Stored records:

═══

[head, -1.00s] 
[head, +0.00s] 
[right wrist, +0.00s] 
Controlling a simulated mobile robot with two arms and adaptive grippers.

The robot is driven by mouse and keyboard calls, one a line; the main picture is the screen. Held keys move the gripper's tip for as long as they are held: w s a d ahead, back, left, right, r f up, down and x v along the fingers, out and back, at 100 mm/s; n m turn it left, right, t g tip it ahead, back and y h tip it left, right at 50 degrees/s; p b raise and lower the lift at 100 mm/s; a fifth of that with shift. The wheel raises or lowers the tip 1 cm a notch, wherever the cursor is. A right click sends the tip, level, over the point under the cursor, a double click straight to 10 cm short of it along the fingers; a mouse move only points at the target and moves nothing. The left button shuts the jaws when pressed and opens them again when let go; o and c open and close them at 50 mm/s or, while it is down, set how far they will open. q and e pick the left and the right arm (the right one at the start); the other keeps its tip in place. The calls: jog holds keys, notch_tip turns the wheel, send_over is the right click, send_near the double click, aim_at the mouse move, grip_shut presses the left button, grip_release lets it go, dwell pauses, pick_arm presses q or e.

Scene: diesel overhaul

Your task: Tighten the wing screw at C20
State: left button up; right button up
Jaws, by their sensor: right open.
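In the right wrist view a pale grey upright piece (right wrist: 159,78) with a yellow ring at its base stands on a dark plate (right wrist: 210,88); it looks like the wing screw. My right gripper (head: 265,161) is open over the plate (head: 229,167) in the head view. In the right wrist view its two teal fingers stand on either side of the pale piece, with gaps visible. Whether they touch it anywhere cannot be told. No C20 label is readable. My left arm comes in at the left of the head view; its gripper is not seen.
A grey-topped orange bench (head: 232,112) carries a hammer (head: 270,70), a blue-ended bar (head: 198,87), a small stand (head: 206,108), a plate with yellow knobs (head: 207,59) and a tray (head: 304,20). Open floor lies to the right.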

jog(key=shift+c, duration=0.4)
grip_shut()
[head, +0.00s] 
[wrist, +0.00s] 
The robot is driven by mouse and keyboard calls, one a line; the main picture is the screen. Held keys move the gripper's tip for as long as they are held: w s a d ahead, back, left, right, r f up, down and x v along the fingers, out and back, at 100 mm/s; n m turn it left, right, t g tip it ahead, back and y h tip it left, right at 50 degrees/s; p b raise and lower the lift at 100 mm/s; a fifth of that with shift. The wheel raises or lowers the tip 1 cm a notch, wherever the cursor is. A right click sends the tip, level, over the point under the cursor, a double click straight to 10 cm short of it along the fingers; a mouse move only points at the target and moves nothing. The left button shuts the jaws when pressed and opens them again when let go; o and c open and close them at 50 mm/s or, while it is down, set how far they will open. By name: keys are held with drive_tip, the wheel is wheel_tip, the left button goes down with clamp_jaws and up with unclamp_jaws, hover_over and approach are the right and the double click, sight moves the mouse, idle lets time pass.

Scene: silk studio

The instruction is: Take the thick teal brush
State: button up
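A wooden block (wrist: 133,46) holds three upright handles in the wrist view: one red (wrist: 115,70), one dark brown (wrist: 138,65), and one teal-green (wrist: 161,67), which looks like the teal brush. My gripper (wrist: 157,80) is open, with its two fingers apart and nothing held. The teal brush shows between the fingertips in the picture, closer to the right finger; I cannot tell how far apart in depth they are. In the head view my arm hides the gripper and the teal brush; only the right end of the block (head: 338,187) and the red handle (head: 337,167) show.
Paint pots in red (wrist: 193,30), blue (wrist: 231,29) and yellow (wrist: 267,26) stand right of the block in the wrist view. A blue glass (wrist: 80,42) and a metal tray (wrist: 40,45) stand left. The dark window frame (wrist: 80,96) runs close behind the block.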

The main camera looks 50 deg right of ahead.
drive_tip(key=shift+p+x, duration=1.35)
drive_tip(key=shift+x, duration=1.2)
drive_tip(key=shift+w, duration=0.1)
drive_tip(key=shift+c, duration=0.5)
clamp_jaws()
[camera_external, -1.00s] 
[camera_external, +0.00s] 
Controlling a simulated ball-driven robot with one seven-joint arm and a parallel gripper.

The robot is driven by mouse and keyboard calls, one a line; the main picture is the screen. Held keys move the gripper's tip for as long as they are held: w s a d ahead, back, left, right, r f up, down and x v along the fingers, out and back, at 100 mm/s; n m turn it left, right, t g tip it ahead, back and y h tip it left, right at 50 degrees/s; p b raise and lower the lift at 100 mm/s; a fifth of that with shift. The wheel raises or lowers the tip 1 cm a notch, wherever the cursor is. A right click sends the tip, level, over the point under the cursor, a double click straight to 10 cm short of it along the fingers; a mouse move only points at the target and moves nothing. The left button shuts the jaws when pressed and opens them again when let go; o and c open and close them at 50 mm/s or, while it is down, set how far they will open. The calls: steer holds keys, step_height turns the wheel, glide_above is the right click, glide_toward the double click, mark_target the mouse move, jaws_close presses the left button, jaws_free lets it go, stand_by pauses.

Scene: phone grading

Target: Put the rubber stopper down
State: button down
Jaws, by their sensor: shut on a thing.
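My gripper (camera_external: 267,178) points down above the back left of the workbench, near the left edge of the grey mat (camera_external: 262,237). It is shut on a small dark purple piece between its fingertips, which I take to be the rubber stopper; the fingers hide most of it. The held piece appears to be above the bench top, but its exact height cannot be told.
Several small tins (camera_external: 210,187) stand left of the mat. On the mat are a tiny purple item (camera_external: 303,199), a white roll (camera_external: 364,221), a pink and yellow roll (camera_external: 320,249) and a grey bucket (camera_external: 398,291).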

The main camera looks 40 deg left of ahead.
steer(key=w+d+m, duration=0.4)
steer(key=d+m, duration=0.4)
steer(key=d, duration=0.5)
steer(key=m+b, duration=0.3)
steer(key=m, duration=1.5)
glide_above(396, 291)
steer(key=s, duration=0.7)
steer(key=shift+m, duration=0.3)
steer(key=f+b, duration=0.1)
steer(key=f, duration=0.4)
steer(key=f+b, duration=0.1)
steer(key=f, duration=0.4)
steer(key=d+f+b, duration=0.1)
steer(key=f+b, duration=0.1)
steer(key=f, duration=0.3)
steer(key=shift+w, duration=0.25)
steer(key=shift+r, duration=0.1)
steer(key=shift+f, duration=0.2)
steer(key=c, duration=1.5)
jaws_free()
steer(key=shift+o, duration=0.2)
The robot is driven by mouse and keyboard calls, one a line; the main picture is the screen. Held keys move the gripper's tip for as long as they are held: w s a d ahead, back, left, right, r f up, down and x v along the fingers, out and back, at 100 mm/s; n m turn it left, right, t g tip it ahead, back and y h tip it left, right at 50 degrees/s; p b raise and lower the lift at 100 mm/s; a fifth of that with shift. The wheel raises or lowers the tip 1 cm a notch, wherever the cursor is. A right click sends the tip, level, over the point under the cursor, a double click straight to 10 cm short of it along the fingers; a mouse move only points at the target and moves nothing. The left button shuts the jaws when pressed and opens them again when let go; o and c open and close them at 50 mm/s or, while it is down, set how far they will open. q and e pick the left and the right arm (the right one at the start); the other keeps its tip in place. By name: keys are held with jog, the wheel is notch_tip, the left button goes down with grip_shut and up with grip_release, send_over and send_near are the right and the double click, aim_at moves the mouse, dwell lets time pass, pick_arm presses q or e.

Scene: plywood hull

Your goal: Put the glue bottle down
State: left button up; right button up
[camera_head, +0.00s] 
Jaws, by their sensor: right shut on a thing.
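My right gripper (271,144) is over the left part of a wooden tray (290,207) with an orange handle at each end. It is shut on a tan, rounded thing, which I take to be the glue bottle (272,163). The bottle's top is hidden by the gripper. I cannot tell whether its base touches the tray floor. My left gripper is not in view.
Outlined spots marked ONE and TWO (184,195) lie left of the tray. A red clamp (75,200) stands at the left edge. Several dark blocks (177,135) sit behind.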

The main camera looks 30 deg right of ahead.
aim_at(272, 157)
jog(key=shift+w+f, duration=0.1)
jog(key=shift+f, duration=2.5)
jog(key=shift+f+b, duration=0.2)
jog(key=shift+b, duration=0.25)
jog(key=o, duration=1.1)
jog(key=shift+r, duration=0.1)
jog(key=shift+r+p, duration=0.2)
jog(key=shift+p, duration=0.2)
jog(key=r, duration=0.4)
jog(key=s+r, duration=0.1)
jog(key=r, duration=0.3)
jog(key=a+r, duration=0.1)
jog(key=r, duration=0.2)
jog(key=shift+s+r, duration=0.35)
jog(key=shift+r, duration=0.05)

═══

▶ [Written request]: Scan the data above and copy every line with "Scene" in it.

▶ [Result for this task]:
Scene: diesel overhaul
Scene: silk studio
Scene: phone grading
Scene: plywood hull

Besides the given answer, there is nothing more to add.